2001 yılında türk siyaset tarihinin tartışmali isimleri tarafından kurulan bir parti. daha kurulma aşamasında ortaya atılan farklı iddialar.
tüm tartışmalara rağmen kasım 2002 seçimlerinde elde edilen %34'lük oy oranı ile birlikte gelen büyük başarı. bu sonuçlar doğrultusunda tek partili hükümet olarak meclisteki yer alınılır ancak bu sefer de bir başbakanlık krizi patlak verir. zira ak partililerin ve ak partiye oy verenlerin başbakan olarak görmek istedikleri; partinin kurucularından ve en büyük oy silahlarında biri olan recep tayyip erdoğan Türk Ceza Kanunu'nun 312/2 maddesine göre "Halkı din ve ırk farkı gözeterek kin ve düşmanlığa açıkça tahrik etmek" suçunu işleyip hüküm giymiş olmasından dolayı meclise girmemez.*
hemen hummalı bir çalışma yapılır, anayasa değiştirilir ve erdoğan'a meclis ve dolayısıyla başbakanlık kapısı açılır.
ama tartışmalar bununla bitmez. "milli Görüş gömleğini çıkardık" nidalarıyla göreve gelen ak partililerin aslında pek de değişmedikleri endişesi kısa sürede yayılır ve farklı illerde binlerce kişiyi sokaklara döker. ardından gelen erken seçim kararı.
ancak temmuz 2007 seçimleri partinin geleceği açısından bir dönüm noktası olur. zira tüm tepkilere rağmen devrildi gözüyle bakılan eski hükümet seçimlerden %47'lik oy oranıyla, güçlenerek çıkar. siyasi rakiplerini ezmiş olmanın verdiği güçle politilarını daha sertleştirirler. özelleştirmelere tam gaz devam edilirken terör tekrardan hortlar ve bazı kesimlerce bunun en büyük suçlusu olarak da hükümet gösterilir. son olarak yıllardır tartışılan türban meselesine de el atılınca laikler yine sokaklara dökülür ve beklenilen beklenmedik bir zaman da gerçekleşir.
peki sonuç ? bugün "Laikliğe aykırı fiillerin odağı haline geldiği" iddiası ile kapanması istenen bu parti girdiği seçimlerin birinden %34 diğerinden %47 gibi önemli oy oranlarıyla çıkmış. sanki bu işte bir tuhaflık var...
icraatlar ortada. sürekli hortlayan laiklik tartışmaları, özelleştirme safsatası altında oluşturulan dışa bağımlı ekonomi, bir de bir türlü çare bulunamayan terör illeti. iyi de bunlara rağmen kim niye vermiş bu oyları ?

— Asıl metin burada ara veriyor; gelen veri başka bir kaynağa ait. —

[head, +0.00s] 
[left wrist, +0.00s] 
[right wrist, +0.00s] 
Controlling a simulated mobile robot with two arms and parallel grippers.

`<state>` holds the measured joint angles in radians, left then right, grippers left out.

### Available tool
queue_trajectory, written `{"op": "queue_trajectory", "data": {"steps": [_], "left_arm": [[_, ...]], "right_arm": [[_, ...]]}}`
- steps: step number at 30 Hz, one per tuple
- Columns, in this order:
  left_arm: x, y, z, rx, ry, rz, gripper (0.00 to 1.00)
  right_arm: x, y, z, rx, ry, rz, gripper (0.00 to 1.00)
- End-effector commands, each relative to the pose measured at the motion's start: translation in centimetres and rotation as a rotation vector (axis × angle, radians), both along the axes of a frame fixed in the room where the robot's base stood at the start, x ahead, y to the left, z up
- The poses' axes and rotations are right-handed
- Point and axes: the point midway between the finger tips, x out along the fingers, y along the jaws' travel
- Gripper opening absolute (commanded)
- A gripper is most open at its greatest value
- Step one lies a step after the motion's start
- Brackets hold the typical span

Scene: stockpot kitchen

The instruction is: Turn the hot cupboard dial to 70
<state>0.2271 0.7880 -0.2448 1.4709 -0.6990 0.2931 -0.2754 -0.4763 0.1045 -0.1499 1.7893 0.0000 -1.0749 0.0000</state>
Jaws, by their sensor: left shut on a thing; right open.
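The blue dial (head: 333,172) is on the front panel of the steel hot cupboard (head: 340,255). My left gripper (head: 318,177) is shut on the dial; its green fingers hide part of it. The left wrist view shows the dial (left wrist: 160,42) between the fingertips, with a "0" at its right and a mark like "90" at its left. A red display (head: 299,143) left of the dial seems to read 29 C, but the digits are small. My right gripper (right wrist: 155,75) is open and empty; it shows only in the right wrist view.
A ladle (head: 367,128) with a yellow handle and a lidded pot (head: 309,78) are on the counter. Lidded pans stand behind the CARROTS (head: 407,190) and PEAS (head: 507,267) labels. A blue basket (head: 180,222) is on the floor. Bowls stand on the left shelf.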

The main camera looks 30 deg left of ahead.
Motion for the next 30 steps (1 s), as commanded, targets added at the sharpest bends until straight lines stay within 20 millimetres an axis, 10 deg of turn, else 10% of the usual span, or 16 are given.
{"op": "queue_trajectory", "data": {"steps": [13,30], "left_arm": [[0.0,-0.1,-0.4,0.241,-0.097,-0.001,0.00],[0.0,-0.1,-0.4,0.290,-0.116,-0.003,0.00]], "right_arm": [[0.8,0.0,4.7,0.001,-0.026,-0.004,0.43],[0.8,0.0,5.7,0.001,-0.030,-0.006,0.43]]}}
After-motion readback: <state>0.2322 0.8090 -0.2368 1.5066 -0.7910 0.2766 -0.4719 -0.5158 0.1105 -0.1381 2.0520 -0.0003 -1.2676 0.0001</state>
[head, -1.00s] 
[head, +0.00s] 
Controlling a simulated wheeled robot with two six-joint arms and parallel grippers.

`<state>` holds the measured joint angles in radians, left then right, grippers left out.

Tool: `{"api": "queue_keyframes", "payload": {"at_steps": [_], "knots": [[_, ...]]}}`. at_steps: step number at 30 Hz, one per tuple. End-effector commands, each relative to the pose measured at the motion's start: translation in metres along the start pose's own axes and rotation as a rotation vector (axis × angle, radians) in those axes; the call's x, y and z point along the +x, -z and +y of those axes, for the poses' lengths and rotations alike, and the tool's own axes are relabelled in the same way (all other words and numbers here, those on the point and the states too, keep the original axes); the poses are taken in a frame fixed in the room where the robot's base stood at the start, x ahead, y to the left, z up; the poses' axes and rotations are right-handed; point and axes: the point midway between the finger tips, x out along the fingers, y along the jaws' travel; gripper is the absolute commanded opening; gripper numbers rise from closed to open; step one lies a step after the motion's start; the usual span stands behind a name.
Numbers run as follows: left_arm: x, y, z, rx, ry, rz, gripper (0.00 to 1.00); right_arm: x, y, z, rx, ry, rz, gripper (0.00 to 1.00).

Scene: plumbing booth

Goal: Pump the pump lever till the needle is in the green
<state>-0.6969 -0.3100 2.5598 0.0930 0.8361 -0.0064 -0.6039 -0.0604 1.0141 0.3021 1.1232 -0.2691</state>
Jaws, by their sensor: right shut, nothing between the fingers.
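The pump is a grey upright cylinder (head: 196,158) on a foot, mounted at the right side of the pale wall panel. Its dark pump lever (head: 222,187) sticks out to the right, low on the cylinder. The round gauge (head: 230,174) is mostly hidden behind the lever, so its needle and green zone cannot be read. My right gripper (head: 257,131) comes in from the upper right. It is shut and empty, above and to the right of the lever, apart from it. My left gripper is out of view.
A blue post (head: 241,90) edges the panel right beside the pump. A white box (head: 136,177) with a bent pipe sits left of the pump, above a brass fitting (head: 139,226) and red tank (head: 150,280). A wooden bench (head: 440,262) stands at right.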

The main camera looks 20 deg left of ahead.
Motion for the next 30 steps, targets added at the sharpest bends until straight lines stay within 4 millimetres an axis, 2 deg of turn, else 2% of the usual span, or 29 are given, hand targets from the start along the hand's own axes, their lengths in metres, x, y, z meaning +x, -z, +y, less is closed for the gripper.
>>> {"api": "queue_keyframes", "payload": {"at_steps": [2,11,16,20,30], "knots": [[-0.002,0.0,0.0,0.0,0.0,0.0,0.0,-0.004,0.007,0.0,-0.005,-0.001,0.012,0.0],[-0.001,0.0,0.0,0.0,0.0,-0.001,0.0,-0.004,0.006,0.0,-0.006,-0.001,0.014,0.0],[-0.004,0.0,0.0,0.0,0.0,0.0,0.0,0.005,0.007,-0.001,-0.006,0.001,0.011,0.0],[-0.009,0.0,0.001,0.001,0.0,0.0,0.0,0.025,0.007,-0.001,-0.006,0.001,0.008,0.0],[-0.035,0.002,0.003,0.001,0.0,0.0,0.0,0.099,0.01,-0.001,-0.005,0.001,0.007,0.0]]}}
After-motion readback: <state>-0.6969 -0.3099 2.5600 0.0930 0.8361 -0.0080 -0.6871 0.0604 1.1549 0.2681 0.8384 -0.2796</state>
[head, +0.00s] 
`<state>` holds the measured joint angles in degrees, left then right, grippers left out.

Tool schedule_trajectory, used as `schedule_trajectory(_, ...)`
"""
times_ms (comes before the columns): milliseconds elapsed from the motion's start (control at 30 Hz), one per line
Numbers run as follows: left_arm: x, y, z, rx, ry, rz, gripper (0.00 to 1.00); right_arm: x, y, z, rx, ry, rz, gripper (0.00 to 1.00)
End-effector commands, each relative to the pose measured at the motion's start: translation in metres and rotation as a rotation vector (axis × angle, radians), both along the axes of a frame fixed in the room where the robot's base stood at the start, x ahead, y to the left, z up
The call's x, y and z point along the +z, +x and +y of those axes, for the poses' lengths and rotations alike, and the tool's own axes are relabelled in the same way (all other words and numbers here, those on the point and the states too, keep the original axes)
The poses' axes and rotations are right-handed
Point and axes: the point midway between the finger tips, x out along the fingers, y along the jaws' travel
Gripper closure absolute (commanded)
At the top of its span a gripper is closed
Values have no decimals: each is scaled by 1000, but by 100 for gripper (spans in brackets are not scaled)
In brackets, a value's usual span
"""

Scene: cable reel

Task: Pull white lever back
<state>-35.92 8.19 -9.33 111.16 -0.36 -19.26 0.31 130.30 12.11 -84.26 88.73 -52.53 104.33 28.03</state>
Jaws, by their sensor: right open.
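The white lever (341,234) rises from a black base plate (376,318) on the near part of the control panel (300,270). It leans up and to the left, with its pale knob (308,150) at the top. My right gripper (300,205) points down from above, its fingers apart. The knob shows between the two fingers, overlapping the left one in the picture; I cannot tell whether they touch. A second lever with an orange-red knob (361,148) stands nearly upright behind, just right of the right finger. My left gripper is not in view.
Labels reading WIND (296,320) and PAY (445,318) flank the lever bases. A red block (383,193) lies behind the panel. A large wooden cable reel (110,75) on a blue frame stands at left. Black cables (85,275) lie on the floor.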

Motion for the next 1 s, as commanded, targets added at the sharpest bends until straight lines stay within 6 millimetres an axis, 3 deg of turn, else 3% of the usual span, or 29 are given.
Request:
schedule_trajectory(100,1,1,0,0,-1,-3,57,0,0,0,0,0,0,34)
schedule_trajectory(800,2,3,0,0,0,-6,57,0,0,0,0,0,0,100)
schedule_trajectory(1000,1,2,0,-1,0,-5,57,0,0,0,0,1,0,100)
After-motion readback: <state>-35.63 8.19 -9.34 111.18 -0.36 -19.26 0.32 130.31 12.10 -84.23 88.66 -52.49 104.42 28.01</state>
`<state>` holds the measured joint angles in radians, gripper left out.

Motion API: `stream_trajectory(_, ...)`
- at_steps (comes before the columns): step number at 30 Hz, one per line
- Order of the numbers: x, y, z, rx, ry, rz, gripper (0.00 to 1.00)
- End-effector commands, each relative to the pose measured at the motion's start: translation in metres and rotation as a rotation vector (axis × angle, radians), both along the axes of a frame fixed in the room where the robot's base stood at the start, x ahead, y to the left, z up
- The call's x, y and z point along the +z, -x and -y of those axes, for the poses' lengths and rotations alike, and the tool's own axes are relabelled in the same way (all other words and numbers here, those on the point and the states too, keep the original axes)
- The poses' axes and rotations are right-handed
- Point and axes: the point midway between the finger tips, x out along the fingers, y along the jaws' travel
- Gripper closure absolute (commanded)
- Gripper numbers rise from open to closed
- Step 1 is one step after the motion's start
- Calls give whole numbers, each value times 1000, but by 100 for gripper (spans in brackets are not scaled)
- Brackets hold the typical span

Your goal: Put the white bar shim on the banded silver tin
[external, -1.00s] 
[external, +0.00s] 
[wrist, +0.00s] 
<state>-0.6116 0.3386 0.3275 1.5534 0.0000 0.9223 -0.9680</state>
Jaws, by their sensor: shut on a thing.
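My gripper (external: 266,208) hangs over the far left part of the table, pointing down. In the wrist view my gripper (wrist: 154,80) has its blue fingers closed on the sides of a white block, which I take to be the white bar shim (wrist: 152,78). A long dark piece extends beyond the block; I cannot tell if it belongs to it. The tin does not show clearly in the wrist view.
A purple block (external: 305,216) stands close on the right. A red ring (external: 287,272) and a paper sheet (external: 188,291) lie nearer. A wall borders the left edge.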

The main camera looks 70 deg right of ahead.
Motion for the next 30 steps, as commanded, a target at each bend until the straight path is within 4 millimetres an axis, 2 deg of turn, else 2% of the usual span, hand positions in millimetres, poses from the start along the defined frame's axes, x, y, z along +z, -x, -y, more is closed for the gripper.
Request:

akp'nin kapatılması durumunda avrupa ve amerika gazetelerinin başlıkları belli: "türkiyede demkorasiye büyük darbe !"
yalan da değil sanki. %47'lik bir çoğunluğun başa getirdiği bir parti kapanıyor. yukarı tükürsen bıyık aşağı tükürsen sakal.
olmaz olmaz... %47'yi kapatmak lazım sanki. bazı karanlık beyinler aydınlanmadıkça bu gün bir akp kapatılır yarın başka bir akp kurulur; biz de bazı uluslararası güçlerin oyunlarında piyon olmaya devam ederiz.
sözün özü bu kafalar değişmedikçe bu toplum kendi kuyruğunu kovalayan köpek misali yerinde saymaya devam eder. toplumlar layık oldukları şekilde yönetilirler elbet. zaten ben o toplumun cahil bireylerine değil yıllar önce bu vatanı kanlarıyla insa etmiş şehitlerimizin ve atamızın sızlayan kemiklerine yanarım.
"amma kafa ütüledin !" diyenleri de duyar gibiyim. onlar da her zaman yaptıkları gibi televizyon başına geçip ağalı bacılı dizilerini izlemekte özgürler tabi. malum özgürlükler ülkesi burası...
biraz önce gelip okuyunca gülmekten yarılmışımdır. bizim bazı savcı arkadaşlar olmayacak dualara amin demeyi çok seviyorlar. hayır sanki kapansa bir şey değişecek. adamların kapı gibi yüzde 50 ye dayanmış oyları zaten var. boş işler bunlar. ego tatmini yapıyorlar sanırım.
demokrasiyi araç olarak görenlerin tekrar sahne almalarına vesile olan davadır. şöyle ki; demokrasiye zerre kadar inanmadıkları belli olanların tekerlerine çomak sokulunca* birkaç dakika içinde demokrasi havarisi kesilip sloganlarla konuşmaya başlamalarıdır. aynı hızla gerçek hallerine döndükleri de görülmüştür istediklerini elde ettikleri zaman. durum; çoğunluğu elinde bulundurduğunda kendini padişah zannetmek sanrısı ile paralellik göstermektedir.